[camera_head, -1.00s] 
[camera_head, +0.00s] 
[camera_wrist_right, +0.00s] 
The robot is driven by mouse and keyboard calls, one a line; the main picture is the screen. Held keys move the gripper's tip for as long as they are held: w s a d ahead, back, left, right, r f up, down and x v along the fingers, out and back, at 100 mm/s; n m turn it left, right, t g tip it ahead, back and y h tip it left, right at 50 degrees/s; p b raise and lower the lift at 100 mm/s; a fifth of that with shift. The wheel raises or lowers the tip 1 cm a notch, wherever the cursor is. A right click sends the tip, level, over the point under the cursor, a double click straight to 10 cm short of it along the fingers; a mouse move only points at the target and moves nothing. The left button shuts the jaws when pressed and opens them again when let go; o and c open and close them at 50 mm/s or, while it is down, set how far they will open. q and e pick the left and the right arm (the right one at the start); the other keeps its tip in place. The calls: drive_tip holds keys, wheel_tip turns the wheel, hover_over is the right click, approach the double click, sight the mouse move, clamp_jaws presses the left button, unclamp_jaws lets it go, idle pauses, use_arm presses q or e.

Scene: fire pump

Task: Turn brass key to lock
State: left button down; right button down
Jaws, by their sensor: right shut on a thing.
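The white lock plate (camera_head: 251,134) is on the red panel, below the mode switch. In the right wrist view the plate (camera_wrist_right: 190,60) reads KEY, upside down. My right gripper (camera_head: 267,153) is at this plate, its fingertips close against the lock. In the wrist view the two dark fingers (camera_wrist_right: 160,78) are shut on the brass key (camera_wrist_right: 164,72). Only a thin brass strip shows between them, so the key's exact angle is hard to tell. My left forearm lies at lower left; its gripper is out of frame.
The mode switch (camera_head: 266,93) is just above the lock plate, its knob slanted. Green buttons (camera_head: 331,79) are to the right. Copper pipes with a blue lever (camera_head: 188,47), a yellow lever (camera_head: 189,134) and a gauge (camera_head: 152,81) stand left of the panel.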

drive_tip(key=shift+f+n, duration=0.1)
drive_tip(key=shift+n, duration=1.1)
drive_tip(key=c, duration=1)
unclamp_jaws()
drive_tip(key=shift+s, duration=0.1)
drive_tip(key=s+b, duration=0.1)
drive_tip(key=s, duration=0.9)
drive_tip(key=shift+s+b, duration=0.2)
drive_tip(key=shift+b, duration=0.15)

* * * * * * * * *

> **SET TASK**
Recite the full listing above exactly.

> **RESPONSE TO THIS EXERCISE**
[camera_head, -1.00s] 
[camera_head, +0.00s] 
[camera_wrist_right, +0.00s] 
The robot is driven by mouse and keyboard calls, one a line; the main picture is the screen. Held keys move the gripper's tip for as long as they are held: w s a d ahead, back, left, right, r f up, down and x v along the fingers, out and back, at 100 mm/s; n m turn it left, right, t g tip it ahead, back and y h tip it left, right at 50 degrees/s; p b raise and lower the lift at 100 mm/s; a fifth of that with shift. The wheel raises or lowers the tip 1 cm a notch, wherever the cursor is. A right click sends the tip, level, over the point under the cursor, a double click straight to 10 cm short of it along the fingers; a mouse move only points at the target and moves nothing. The left button shuts the jaws when pressed and opens them again when let go; o and c open and close them at 50 mm/s or, while it is down, set how far they will open. q and e pick the left and the right arm (the right one at the start); the other keeps its tip in place. The calls: drive_tip holds keys, wheel_tip turns the wheel, hover_over is the right click, approach the double click, sight the mouse move, clamp_jaws presses the left button, unclamp_jaws lets it go, idle pauses, use_arm presses q or e.

Scene: fire pump

Task: Turn brass key to lock
State: left button down; right button down
Jaws, by their sensor: right shut on a thing.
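The white lock plate (camera_head: 251,134) is on the red panel, below the mode switch. In the right wrist view the plate (camera_wrist_right: 190,60) reads KEY, upside down. My right gripper (camera_head: 267,153) is at this plate, its fingertips close against the lock. In the wrist view the two dark fingers (camera_wrist_right: 160,78) are shut on the brass key (camera_wrist_right: 164,72). Only a thin brass strip shows between them, so the key's exact angle is hard to tell. My left forearm lies at lower left; its gripper is out of frame.
The mode switch (camera_head: 266,93) is just above the lock plate, its knob slanted. Green buttons (camera_head: 331,79) are to the right. Copper pipes with a blue lever (camera_head: 188,47), a yellow lever (camera_head: 189,134) and a gauge (camera_head: 152,81) stand left of the panel.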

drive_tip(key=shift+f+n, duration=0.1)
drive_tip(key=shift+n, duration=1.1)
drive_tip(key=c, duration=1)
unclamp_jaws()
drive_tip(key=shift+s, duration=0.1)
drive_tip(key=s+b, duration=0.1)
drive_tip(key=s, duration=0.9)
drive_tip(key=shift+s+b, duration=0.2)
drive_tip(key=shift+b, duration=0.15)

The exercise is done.